**Given instruction:**
Starting at the line that contains "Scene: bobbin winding", reproduce each line exactly up to and including the line that contains "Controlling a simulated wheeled". Reproduce nothing else.

**Excerpted records:**
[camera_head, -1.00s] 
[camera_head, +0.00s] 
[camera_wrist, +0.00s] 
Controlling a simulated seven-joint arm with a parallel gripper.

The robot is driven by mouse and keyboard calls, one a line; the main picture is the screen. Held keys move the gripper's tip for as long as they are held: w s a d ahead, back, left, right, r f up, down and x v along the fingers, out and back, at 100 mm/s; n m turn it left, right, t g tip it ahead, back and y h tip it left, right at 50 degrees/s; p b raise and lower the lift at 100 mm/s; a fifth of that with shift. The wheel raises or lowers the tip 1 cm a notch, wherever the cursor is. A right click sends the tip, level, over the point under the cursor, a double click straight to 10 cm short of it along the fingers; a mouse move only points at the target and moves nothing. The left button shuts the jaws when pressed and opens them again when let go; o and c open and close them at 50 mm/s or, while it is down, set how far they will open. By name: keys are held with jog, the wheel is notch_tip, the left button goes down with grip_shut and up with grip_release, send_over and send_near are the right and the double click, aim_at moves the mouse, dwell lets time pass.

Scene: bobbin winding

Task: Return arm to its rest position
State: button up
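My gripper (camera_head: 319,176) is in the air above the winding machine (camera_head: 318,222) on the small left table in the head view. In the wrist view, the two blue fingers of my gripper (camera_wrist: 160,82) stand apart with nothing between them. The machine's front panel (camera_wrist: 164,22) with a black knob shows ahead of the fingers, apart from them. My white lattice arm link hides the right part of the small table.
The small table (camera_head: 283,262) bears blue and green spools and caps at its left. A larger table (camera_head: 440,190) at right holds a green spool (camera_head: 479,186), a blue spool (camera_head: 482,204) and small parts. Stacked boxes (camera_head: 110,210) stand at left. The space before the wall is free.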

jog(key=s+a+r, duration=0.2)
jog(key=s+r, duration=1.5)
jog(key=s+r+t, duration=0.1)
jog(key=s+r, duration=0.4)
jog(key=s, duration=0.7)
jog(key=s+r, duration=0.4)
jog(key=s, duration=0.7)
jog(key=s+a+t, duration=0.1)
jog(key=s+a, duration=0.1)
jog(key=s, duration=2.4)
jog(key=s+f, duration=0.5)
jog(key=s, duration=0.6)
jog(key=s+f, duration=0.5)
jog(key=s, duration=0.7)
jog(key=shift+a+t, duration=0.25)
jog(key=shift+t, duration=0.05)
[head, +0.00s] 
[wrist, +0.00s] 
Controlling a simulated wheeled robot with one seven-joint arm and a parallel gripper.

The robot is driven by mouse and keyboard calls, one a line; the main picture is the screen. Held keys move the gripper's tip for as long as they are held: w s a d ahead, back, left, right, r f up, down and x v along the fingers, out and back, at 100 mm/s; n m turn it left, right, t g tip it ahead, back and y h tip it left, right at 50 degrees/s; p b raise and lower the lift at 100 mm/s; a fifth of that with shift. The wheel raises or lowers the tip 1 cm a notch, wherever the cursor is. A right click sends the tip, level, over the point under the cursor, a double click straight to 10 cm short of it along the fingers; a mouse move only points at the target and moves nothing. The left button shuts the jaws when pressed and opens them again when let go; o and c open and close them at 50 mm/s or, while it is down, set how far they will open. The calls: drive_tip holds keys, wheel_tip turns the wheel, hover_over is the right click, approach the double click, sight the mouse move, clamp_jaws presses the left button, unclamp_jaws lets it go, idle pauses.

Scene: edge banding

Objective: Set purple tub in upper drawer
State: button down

**Task solution:**
Scene: bobbin winding

Task: Return arm to its rest position
State: button up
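My gripper (camera_head: 319,176) is in the air above the winding machine (camera_head: 318,222) on the small left table in the head view. In the wrist view, the two blue fingers of my gripper (camera_wrist: 160,82) stand apart with nothing between them. The machine's front panel (camera_wrist: 164,22) with a black knob shows ahead of the fingers, apart from them. My white lattice arm link hides the right part of the small table.
The small table (camera_head: 283,262) bears blue and green spools and caps at its left. A larger table (camera_head: 440,190) at right holds a green spool (camera_head: 479,186), a blue spool (camera_head: 482,204) and small parts. Stacked boxes (camera_head: 110,210) stand at left. The space before the wall is free.

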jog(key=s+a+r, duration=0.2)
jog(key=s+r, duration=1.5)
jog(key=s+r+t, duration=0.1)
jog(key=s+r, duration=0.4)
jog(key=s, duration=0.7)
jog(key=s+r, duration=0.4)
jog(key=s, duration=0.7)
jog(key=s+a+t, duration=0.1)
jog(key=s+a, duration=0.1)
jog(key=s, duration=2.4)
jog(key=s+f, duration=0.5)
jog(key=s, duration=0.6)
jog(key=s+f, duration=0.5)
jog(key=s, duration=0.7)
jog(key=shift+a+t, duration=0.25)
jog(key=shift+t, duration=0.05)
[head, +0.00s] 
[wrist, +0.00s] 
Controlling a simulated wheeled robot with one seven-joint arm and a parallel gripper.

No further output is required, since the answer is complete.